*** Available data
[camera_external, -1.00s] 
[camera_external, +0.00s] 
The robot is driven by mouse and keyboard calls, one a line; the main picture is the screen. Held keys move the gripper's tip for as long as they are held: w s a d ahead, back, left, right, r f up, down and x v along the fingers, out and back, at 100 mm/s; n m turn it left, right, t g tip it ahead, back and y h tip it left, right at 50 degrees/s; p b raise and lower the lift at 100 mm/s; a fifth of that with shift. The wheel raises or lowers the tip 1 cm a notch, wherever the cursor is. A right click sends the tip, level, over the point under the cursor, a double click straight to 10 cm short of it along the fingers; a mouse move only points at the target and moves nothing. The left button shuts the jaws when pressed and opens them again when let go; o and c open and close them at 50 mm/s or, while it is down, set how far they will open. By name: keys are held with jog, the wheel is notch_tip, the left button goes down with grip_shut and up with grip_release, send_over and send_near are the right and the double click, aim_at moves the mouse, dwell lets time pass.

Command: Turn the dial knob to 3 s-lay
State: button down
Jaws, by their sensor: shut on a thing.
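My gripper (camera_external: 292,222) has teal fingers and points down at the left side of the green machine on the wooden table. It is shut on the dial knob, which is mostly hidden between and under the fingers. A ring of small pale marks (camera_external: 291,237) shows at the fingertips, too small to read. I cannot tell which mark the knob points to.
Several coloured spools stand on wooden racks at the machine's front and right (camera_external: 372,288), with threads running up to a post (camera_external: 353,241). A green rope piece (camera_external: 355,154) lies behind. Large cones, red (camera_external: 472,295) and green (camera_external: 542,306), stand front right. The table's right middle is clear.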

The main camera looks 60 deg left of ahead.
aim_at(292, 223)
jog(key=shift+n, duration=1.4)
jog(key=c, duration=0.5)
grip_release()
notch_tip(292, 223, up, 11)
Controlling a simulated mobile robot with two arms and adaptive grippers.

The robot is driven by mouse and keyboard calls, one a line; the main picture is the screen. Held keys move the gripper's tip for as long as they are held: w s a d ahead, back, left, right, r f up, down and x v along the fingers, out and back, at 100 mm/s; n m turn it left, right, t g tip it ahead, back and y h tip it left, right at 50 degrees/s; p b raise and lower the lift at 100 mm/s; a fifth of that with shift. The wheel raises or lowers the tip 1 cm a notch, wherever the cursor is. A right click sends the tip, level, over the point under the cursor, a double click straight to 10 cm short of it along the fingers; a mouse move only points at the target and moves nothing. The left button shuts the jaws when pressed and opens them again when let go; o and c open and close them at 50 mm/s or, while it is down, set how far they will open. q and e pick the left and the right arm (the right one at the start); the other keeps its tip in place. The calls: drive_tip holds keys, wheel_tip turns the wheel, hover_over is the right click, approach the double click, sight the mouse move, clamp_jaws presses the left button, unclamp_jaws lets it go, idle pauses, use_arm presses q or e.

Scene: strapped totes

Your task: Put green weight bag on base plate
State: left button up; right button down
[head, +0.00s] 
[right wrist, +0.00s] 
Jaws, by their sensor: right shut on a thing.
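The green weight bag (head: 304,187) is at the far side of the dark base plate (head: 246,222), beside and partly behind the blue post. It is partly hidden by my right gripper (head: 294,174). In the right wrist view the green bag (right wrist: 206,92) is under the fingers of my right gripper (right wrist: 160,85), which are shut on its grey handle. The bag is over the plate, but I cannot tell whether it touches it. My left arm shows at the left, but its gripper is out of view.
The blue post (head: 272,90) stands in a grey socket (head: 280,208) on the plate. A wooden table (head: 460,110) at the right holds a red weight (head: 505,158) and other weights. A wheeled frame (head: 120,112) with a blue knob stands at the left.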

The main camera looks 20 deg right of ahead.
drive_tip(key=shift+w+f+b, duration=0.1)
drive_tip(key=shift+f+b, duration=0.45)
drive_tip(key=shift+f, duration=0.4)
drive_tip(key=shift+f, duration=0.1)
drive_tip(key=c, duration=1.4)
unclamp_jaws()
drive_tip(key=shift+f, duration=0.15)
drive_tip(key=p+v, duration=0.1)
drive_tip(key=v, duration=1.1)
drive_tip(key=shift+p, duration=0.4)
******
_Exercise details_: Find the word "State" and list each line it appears in.

_Exercise solution_:
State: button down
State: left button up; right button down

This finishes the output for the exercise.